═══ Dataset records

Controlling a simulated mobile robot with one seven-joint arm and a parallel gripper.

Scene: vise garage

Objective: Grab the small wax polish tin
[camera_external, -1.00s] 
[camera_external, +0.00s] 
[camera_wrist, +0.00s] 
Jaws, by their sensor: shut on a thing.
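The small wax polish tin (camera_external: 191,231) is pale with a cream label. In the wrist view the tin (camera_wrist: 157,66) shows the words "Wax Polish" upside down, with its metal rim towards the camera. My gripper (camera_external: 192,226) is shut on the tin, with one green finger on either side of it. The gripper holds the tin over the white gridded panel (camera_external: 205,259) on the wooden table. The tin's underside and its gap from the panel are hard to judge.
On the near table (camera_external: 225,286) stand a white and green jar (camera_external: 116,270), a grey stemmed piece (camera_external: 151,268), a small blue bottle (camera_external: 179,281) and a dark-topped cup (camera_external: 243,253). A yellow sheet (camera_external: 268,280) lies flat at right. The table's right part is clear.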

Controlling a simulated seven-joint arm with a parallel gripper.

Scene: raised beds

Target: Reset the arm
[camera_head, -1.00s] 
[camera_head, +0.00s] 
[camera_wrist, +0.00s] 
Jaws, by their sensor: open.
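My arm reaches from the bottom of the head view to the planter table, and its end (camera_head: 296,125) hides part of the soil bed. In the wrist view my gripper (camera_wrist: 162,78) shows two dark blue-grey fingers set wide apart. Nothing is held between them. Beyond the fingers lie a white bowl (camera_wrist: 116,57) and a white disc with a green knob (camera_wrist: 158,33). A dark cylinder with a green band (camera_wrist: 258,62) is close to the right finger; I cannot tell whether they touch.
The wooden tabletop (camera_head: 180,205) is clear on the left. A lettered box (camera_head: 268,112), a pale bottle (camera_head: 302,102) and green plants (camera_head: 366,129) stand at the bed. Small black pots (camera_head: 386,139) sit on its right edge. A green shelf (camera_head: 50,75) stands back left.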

══════

> Your task
Hand back the material above in full, exactly as written.

> Completed task
Controlling a simulated mobile robot with one seven-joint arm and a parallel gripper.

Scene: vise garage

Objective: Grab the small wax polish tin
[camera_external, -1.00s] 
[camera_external, +0.00s] 
[camera_wrist, +0.00s] 
Jaws, by their sensor: shut on a thing.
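The small wax polish tin (camera_external: 191,231) is pale with a cream label. In the wrist view the tin (camera_wrist: 157,66) shows the words "Wax Polish" upside down, with its metal rim towards the camera. My gripper (camera_external: 192,226) is shut on the tin, with one green finger on either side of it. The gripper holds the tin over the white gridded panel (camera_external: 205,259) on the wooden table. The tin's underside and its gap from the panel are hard to judge.
On the near table (camera_external: 225,286) stand a white and green jar (camera_external: 116,270), a grey stemmed piece (camera_external: 151,268), a small blue bottle (camera_external: 179,281) and a dark-topped cup (camera_external: 243,253). A yellow sheet (camera_external: 268,280) lies flat at right. The table's right part is clear.

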Controlling a simulated seven-joint arm with a parallel gripper.

Scene: raised beds

Target: Reset the arm
[camera_head, -1.00s] 
[camera_head, +0.00s] 
[camera_wrist, +0.00s] 
Jaws, by their sensor: open.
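My arm reaches from the bottom of the head view to the planter table, and its end (camera_head: 296,125) hides part of the soil bed. In the wrist view my gripper (camera_wrist: 162,78) shows two dark blue-grey fingers set wide apart. Nothing is held between them. Beyond the fingers lie a white bowl (camera_wrist: 116,57) and a white disc with a green knob (camera_wrist: 158,33). A dark cylinder with a green band (camera_wrist: 258,62) is close to the right finger; I cannot tell whether they touch.
The wooden tabletop (camera_head: 180,205) is clear on the left. A lettered box (camera_head: 268,112), a pale bottle (camera_head: 302,102) and green plants (camera_head: 366,129) stand at the bed. Small black pots (camera_head: 386,139) sit on its right edge. A green shelf (camera_head: 50,75) stands back left.

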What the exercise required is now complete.